Robot state and action records:
──────────────────────────────
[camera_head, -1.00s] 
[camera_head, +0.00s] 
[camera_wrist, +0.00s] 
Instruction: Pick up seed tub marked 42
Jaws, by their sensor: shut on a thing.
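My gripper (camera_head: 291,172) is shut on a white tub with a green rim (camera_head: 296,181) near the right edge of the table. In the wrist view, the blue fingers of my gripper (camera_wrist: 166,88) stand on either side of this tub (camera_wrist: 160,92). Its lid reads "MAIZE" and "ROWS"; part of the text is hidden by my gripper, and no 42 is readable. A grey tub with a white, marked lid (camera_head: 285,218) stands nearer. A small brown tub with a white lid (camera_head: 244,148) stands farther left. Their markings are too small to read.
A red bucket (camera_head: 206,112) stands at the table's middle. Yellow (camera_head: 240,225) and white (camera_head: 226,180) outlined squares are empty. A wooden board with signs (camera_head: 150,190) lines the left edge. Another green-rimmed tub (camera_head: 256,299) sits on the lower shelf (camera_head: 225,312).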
──────────────────────────────
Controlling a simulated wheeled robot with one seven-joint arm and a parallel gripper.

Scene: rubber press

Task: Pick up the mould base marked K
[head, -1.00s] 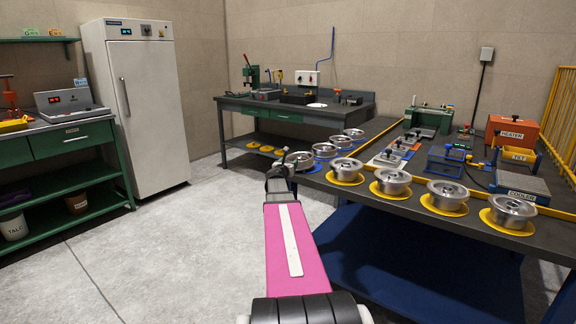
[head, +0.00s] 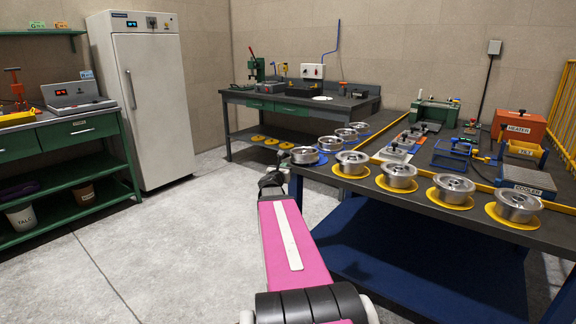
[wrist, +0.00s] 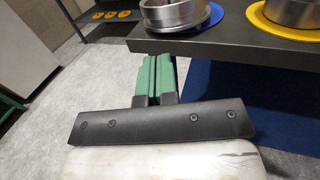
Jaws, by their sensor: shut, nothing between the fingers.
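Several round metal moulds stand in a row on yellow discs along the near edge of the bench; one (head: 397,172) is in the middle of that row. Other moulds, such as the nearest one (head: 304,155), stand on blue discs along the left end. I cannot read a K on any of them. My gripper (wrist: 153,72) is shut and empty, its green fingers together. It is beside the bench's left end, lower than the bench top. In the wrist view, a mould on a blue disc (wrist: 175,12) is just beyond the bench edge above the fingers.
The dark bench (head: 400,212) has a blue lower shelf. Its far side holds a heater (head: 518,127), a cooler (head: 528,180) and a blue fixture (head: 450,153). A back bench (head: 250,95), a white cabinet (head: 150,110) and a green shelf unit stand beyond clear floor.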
──────────────────────────────
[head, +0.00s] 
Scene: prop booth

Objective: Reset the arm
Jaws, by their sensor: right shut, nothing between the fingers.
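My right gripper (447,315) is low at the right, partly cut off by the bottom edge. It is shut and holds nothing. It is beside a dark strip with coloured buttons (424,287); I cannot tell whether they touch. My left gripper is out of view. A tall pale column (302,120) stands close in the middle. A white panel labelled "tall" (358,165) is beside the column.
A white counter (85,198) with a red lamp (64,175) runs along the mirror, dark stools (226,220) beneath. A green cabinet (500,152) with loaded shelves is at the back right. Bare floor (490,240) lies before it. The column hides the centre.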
──────────────────────────────
Aim of the exercise: From the data above, copy each line where the string "Pick" appears.

Expected output:
Instruction: Pick up seed tub marked 42
Task: Pick up the mould base marked K

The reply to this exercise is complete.